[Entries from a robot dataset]
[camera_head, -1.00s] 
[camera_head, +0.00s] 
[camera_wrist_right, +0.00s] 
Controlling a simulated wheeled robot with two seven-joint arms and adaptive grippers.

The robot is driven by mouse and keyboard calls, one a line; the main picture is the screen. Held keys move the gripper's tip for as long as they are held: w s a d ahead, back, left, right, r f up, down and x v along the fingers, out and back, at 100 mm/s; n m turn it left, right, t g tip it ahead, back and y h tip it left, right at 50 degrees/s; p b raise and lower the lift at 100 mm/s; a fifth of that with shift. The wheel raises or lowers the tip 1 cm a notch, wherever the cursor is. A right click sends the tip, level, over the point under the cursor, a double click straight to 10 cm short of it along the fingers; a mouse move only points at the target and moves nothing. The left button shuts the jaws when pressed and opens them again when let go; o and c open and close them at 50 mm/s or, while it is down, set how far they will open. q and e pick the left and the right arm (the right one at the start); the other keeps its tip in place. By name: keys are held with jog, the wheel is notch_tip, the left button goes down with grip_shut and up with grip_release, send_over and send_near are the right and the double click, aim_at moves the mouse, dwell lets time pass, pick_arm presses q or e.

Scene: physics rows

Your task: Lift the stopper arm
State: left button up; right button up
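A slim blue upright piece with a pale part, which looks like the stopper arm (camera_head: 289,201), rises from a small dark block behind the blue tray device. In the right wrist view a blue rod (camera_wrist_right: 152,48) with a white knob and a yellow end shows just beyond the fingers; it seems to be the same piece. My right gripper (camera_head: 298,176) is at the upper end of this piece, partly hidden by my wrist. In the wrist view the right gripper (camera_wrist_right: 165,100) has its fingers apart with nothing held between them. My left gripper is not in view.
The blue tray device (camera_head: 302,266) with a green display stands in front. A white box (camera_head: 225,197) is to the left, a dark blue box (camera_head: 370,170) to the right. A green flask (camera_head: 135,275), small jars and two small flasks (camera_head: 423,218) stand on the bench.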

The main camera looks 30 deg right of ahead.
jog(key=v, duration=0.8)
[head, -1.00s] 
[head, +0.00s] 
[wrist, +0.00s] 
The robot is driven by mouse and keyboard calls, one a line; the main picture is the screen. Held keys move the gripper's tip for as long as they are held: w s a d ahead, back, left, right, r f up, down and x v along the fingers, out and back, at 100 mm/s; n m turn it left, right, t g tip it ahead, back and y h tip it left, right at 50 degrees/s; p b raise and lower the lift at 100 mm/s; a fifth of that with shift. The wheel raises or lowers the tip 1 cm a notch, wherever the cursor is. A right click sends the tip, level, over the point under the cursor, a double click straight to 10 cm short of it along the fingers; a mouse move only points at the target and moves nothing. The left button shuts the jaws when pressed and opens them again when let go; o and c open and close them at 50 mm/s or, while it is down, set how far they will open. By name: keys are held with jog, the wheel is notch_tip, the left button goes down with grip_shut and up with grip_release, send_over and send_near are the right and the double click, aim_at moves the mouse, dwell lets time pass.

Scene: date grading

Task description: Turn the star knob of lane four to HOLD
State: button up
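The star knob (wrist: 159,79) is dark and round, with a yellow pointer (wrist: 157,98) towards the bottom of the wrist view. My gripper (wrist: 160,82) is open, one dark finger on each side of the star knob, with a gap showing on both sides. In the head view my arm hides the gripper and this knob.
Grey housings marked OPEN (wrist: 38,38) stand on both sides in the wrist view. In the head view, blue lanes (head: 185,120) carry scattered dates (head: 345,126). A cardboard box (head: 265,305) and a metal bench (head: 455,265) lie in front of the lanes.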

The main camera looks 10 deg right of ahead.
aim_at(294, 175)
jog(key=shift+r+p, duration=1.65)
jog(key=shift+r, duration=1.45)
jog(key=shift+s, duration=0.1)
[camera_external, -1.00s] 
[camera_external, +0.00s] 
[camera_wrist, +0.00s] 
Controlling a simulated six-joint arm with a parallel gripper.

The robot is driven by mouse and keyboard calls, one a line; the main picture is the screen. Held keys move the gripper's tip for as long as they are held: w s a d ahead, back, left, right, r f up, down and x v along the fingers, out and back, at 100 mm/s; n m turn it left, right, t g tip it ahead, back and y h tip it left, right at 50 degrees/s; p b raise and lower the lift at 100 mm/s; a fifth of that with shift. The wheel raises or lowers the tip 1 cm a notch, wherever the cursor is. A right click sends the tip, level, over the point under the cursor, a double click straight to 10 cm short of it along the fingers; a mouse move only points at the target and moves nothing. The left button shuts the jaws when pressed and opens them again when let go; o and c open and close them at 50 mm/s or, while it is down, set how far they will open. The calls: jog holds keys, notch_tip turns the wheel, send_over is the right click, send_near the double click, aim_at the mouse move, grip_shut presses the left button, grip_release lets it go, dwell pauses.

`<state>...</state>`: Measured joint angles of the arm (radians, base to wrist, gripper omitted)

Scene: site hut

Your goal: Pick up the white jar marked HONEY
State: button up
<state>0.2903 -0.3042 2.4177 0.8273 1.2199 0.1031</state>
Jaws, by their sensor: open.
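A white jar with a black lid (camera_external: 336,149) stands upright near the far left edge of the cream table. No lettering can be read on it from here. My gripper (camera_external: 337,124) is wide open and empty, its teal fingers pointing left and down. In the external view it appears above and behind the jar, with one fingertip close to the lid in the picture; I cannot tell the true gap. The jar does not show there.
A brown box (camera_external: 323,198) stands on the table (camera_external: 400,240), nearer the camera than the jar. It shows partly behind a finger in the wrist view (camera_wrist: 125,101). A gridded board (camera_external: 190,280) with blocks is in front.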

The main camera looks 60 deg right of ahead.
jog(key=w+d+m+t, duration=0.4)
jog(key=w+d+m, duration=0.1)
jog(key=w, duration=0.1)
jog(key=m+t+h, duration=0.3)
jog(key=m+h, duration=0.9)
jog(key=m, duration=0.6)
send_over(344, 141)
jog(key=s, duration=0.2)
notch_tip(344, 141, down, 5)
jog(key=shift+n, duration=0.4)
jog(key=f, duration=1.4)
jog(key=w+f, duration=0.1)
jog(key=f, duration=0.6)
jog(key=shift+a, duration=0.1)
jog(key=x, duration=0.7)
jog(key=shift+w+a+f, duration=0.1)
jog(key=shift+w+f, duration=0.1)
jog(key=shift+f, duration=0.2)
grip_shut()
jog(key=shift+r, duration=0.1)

# [WHAT THE TASK REQUIRES]
Quote the entire listing above exactly.

# [REPLY TO THE TASK]
[camera_head, -1.00s] 
[camera_head, +0.00s] 
[camera_wrist_right, +0.00s] 
Controlling a simulated wheeled robot with two seven-joint arms and adaptive grippers.

The robot is driven by mouse and keyboard calls, one a line; the main picture is the screen. Held keys move the gripper's tip for as long as they are held: w s a d ahead, back, left, right, r f up, down and x v along the fingers, out and back, at 100 mm/s; n m turn it left, right, t g tip it ahead, back and y h tip it left, right at 50 degrees/s; p b raise and lower the lift at 100 mm/s; a fifth of that with shift. The wheel raises or lowers the tip 1 cm a notch, wherever the cursor is. A right click sends the tip, level, over the point under the cursor, a double click straight to 10 cm short of it along the fingers; a mouse move only points at the target and moves nothing. The left button shuts the jaws when pressed and opens them again when let go; o and c open and close them at 50 mm/s or, while it is down, set how far they will open. q and e pick the left and the right arm (the right one at the start); the other keeps its tip in place. By name: keys are held with jog, the wheel is notch_tip, the left button goes down with grip_shut and up with grip_release, send_over and send_near are the right and the double click, aim_at moves the mouse, dwell lets time pass, pick_arm presses q or e.

Scene: physics rows

Your task: Lift the stopper arm
State: left button up; right button up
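A slim blue upright piece with a pale part, which looks like the stopper arm (camera_head: 289,201), rises from a small dark block behind the blue tray device. In the right wrist view a blue rod (camera_wrist_right: 152,48) with a white knob and a yellow end shows just beyond the fingers; it seems to be the same piece. My right gripper (camera_head: 298,176) is at the upper end of this piece, partly hidden by my wrist. In the wrist view the right gripper (camera_wrist_right: 165,100) has its fingers apart with nothing held between them. My left gripper is not in view.
The blue tray device (camera_head: 302,266) with a green display stands in front. A white box (camera_head: 225,197) is to the left, a dark blue box (camera_head: 370,170) to the right. A green flask (camera_head: 135,275), small jars and two small flasks (camera_head: 423,218) stand on the bench.

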The main camera looks 30 deg right of ahead.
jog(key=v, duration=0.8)
[head, -1.00s] 
[head, +0.00s] 
[wrist, +0.00s] 
The robot is driven by mouse and keyboard calls, one a line; the main picture is the screen. Held keys move the gripper's tip for as long as they are held: w s a d ahead, back, left, right, r f up, down and x v along the fingers, out and back, at 100 mm/s; n m turn it left, right, t g tip it ahead, back and y h tip it left, right at 50 degrees/s; p b raise and lower the lift at 100 mm/s; a fifth of that with shift. The wheel raises or lowers the tip 1 cm a notch, wherever the cursor is. A right click sends the tip, level, over the point under the cursor, a double click straight to 10 cm short of it along the fingers; a mouse move only points at the target and moves nothing. The left button shuts the jaws when pressed and opens them again when let go; o and c open and close them at 50 mm/s or, while it is down, set how far they will open. By name: keys are held with jog, the wheel is notch_tip, the left button goes down with grip_shut and up with grip_release, send_over and send_near are the right and the double click, aim_at moves the mouse, dwell lets time pass.

Scene: date grading

Task description: Turn the star knob of lane four to HOLD
State: button up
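The star knob (wrist: 159,79) is dark and round, with a yellow pointer (wrist: 157,98) towards the bottom of the wrist view. My gripper (wrist: 160,82) is open, one dark finger on each side of the star knob, with a gap showing on both sides. In the head view my arm hides the gripper and this knob.
Grey housings marked OPEN (wrist: 38,38) stand on both sides in the wrist view. In the head view, blue lanes (head: 185,120) carry scattered dates (head: 345,126). A cardboard box (head: 265,305) and a metal bench (head: 455,265) lie in front of the lanes.

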The main camera looks 10 deg right of ahead.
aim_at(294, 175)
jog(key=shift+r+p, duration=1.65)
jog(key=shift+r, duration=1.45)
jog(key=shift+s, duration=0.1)
[camera_external, -1.00s] 
[camera_external, +0.00s] 
[camera_wrist, +0.00s] 
Controlling a simulated six-joint arm with a parallel gripper.

The robot is driven by mouse and keyboard calls, one a line; the main picture is the screen. Held keys move the gripper's tip for as long as they are held: w s a d ahead, back, left, right, r f up, down and x v along the fingers, out and back, at 100 mm/s; n m turn it left, right, t g tip it ahead, back and y h tip it left, right at 50 degrees/s; p b raise and lower the lift at 100 mm/s; a fifth of that with shift. The wheel raises or lowers the tip 1 cm a notch, wherever the cursor is. A right click sends the tip, level, over the point under the cursor, a double click straight to 10 cm short of it along the fingers; a mouse move only points at the target and moves nothing. The left button shuts the jaws when pressed and opens them again when let go; o and c open and close them at 50 mm/s or, while it is down, set how far they will open. The calls: jog holds keys, notch_tip turns the wheel, send_over is the right click, send_near the double click, aim_at the mouse move, grip_shut presses the left button, grip_release lets it go, dwell pauses.

`<state>...</state>`: Measured joint angles of the arm (radians, base to wrist, gripper omitted)

Scene: site hut

Your goal: Pick up the white jar marked HONEY
State: button up
<state>0.2903 -0.3042 2.4177 0.8273 1.2199 0.1031</state>
Jaws, by their sensor: open.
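A white jar with a black lid (camera_external: 336,149) stands upright near the far left edge of the cream table. No lettering can be read on it from here. My gripper (camera_external: 337,124) is wide open and empty, its teal fingers pointing left and down. In the external view it appears above and behind the jar, with one fingertip close to the lid in the picture; I cannot tell the true gap. The jar does not show there.
A brown box (camera_external: 323,198) stands on the table (camera_external: 400,240), nearer the camera than the jar. It shows partly behind a finger in the wrist view (camera_wrist: 125,101). A gridded board (camera_external: 190,280) with blocks is in front.

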The main camera looks 60 deg right of ahead.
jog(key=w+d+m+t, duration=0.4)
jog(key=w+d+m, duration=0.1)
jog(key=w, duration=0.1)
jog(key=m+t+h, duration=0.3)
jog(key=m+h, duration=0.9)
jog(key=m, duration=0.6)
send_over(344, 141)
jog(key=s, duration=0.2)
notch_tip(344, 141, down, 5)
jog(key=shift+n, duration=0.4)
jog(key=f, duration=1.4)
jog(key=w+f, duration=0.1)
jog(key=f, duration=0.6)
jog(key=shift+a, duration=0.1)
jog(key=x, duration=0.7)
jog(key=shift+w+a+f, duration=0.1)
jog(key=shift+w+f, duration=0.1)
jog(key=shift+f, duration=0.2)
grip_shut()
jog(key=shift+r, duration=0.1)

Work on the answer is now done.